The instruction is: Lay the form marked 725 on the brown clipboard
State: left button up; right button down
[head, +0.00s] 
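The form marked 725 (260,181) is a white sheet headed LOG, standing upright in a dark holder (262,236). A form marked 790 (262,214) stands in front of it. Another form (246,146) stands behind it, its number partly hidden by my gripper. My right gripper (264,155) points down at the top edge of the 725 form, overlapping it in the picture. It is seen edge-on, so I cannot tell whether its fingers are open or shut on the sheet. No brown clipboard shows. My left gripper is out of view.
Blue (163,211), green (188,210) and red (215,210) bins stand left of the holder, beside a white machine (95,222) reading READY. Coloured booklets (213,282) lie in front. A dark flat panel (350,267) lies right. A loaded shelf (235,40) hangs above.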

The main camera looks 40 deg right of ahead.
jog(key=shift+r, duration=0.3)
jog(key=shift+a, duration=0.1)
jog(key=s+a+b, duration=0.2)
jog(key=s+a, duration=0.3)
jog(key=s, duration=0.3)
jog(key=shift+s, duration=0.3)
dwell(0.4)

Given instruction
Your task is to output all of the data above word for word.

Written answer
The instruction is: Lay the form marked 725 on the brown clipboard
State: left button up; right button down
[head, +0.00s] 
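The form marked 725 (260,181) is a white sheet headed LOG, standing upright in a dark holder (262,236). A form marked 790 (262,214) stands in front of it. Another form (246,146) stands behind it, its number partly hidden by my gripper. My right gripper (264,155) points down at the top edge of the 725 form, overlapping it in the picture. It is seen edge-on, so I cannot tell whether its fingers are open or shut on the sheet. No brown clipboard shows. My left gripper is out of view.
Blue (163,211), green (188,210) and red (215,210) bins stand left of the holder, beside a white machine (95,222) reading READY. Coloured booklets (213,282) lie in front. A dark flat panel (350,267) lies right. A loaded shelf (235,40) hangs above.

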The main camera looks 40 deg right of ahead.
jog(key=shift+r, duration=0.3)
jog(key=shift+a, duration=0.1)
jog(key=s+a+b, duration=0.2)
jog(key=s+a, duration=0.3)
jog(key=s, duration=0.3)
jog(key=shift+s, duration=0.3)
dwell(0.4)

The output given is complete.